Not a good sign for your relationship when you sit at different tables:

Heinrich vs. Neill:

But then! Neill hires a private eye (who is terribly obvious when tailing people) to follow his wife and it turns out she’s staying in a third apartment, a place Heinrich doesn’t know about, and he spins bouncing off the walls when he finds out. Investigating further (by walking right in), the detective is killed by a psychic demon, followed a few scenes later by his partner (huh, a sympathetic gay character in 1981). Yes, Adjani is cheating on both men with a Scanner tentacle-demon, and there’s a pod-person connection when Neill meets his son’s schoolteacher who is the spitting image of his wife but with green glowing eyes.

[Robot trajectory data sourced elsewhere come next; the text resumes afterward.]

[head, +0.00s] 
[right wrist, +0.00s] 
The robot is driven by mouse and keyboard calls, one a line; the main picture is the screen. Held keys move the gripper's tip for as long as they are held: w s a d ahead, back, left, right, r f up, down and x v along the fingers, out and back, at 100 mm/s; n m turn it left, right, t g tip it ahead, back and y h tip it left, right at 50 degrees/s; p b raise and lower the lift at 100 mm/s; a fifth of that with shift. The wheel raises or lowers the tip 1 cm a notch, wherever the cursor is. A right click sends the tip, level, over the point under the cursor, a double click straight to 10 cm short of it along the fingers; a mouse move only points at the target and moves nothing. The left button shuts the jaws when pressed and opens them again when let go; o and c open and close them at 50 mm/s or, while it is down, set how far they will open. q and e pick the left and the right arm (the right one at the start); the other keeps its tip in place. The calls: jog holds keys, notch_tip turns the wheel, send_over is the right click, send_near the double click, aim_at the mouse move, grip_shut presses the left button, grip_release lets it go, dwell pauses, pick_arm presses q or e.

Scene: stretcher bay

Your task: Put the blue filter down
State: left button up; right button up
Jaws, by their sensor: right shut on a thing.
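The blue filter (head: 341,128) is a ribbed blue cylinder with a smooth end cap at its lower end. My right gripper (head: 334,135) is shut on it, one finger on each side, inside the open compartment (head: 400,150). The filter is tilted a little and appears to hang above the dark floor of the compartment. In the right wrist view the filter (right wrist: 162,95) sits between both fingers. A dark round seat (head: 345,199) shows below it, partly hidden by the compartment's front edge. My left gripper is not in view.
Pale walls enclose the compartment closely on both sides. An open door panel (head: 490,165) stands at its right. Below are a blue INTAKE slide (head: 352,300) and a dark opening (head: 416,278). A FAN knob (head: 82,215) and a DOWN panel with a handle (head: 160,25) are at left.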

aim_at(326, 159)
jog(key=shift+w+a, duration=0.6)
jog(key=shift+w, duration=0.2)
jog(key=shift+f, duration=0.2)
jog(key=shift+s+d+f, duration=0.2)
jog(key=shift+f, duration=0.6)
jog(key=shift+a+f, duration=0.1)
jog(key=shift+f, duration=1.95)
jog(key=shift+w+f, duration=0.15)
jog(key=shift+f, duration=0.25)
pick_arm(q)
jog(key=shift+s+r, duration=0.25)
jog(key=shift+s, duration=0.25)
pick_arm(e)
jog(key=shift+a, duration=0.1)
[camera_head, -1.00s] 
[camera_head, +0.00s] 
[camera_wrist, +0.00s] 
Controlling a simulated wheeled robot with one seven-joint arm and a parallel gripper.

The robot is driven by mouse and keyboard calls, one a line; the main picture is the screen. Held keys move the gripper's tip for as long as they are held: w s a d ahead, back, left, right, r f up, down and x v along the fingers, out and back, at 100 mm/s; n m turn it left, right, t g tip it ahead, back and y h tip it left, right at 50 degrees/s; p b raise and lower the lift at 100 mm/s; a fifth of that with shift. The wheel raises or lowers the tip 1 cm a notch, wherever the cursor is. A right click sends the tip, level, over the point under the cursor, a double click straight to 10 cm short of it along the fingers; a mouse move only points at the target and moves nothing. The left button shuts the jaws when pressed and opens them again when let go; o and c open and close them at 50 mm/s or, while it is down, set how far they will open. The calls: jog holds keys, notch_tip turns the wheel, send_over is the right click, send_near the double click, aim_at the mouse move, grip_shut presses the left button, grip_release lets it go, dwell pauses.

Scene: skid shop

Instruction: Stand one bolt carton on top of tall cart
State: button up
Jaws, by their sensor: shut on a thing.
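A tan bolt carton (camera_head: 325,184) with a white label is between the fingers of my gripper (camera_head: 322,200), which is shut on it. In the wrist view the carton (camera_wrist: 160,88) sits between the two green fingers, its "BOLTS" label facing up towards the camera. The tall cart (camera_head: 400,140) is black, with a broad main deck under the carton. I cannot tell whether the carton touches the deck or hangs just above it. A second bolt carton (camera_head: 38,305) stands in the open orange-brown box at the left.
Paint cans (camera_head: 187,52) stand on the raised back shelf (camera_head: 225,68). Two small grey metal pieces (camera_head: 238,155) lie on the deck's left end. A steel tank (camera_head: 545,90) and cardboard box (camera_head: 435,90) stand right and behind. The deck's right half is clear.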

Adjani takes care of the detective’s partner:

Trouble in the subway:

Neill becomes crazily thrilled by all this, gives Heinrich the demon-apartment address then kills Heinrich himself in a bathroom when the demon doesn’t finish him off. He later blows up the apartment, stabs Marjie for good measure, provokes the cops (I don’t understand how he thought ramming their cars with a taxi would end well) and plots to escape with Adjani, but she has plans of her own, finally (amidst a police shootout) revealing her new glowing-green-eyed Sam Neill pod person (“I wanted to show it to you. It is finished now”), who escapes the shootout.

Bloody Sam Neill driving a motorcycle through Berlin screaming:

Banned in the UK, though Adjani won best actress in France (over Huppert, Ardant and Deneuve) and it was nominated at Cannes the year Wajda’s Man of Iron won. I liked this an awful lot, and am looking for more Zulawski movies (Third Part of the Night, The Devil and On The Silver Globe sound good).